To be done: Check each line for the string "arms" and give only the count of lines that have it.

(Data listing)
◆ ◆ ◆
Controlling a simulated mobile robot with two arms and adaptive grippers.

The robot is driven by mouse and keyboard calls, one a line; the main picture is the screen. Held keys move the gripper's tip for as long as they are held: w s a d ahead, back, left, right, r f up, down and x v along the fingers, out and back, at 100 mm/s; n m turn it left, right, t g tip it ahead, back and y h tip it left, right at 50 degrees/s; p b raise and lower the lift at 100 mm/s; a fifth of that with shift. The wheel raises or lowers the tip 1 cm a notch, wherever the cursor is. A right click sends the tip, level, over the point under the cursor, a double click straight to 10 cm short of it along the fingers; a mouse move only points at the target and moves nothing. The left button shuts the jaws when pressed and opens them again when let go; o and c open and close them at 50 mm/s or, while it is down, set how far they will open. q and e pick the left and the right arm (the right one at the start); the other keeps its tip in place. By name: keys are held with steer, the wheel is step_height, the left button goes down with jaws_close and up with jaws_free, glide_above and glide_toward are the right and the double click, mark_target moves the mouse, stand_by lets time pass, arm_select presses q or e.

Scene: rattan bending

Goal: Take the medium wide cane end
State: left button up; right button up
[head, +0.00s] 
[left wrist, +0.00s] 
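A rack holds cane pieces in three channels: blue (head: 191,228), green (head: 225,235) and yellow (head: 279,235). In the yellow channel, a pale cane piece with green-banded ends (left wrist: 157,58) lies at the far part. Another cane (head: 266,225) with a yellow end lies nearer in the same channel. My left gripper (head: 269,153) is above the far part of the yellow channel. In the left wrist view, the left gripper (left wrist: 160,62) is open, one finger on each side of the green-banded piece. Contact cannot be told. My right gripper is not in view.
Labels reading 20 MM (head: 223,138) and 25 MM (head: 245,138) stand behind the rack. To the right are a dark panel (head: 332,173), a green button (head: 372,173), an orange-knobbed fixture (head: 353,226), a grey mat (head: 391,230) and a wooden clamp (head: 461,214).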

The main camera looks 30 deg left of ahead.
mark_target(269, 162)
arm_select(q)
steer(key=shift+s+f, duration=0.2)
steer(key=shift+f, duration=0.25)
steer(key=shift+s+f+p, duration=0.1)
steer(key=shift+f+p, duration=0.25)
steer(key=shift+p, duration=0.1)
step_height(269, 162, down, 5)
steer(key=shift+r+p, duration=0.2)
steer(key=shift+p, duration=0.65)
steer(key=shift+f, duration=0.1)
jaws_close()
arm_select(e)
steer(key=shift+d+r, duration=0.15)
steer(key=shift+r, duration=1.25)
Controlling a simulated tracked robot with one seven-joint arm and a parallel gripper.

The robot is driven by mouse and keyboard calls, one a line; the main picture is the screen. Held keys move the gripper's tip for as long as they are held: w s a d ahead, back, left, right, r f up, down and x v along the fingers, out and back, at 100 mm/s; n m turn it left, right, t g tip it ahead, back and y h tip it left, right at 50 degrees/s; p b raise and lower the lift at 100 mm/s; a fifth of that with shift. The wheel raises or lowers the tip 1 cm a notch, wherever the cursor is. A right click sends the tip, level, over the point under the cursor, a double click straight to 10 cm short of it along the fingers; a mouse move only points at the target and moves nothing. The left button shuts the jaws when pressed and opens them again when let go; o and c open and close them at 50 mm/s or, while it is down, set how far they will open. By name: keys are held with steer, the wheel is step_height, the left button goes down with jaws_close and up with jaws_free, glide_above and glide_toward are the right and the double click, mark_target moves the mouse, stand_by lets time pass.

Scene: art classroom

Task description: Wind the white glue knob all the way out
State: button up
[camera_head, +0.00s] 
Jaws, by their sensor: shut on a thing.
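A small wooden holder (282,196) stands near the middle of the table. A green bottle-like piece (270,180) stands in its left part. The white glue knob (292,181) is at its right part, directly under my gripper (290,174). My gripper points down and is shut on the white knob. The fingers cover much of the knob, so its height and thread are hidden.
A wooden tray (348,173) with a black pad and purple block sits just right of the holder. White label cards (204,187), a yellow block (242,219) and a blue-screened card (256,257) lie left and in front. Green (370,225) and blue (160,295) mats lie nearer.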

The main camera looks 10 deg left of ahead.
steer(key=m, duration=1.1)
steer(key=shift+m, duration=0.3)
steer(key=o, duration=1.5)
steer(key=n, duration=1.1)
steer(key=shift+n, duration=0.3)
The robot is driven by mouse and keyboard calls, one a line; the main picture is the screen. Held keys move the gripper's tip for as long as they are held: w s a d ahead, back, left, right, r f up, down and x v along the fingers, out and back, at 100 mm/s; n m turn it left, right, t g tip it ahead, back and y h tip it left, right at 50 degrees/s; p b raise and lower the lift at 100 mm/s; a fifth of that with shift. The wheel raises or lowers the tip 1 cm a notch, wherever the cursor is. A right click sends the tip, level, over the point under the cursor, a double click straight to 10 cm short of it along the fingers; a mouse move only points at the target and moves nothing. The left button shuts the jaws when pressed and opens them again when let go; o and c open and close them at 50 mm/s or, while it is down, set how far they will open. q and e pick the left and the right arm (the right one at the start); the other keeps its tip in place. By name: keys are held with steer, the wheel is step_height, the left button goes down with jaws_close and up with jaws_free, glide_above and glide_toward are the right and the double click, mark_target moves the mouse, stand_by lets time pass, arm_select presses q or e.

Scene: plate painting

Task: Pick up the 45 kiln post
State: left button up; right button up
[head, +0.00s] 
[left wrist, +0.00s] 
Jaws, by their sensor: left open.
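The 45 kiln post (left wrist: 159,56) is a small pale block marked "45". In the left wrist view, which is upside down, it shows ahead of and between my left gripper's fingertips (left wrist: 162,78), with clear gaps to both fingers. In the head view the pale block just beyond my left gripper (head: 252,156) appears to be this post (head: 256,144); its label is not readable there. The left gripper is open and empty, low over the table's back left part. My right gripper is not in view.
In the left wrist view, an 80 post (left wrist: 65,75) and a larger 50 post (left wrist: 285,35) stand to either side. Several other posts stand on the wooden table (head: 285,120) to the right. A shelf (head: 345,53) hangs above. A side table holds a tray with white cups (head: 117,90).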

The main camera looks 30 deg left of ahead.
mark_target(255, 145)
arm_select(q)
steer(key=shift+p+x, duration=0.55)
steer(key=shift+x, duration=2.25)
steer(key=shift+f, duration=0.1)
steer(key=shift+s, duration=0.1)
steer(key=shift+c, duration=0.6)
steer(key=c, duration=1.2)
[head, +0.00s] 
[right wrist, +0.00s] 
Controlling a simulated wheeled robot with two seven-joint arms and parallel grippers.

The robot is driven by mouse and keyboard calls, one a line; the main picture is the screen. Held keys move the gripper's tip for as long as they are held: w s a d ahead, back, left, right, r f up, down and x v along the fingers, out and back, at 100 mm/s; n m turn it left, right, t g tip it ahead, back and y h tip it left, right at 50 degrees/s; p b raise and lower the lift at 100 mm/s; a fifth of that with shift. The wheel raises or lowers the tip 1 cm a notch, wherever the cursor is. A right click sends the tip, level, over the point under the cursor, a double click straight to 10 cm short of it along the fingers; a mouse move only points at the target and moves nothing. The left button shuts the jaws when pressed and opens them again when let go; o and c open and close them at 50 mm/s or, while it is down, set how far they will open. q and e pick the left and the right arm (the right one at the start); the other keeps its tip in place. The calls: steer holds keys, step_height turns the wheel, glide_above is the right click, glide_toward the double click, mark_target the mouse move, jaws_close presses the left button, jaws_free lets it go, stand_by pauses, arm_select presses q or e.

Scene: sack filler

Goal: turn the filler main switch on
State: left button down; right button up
◆ ◆ ◆
Result for this task: 2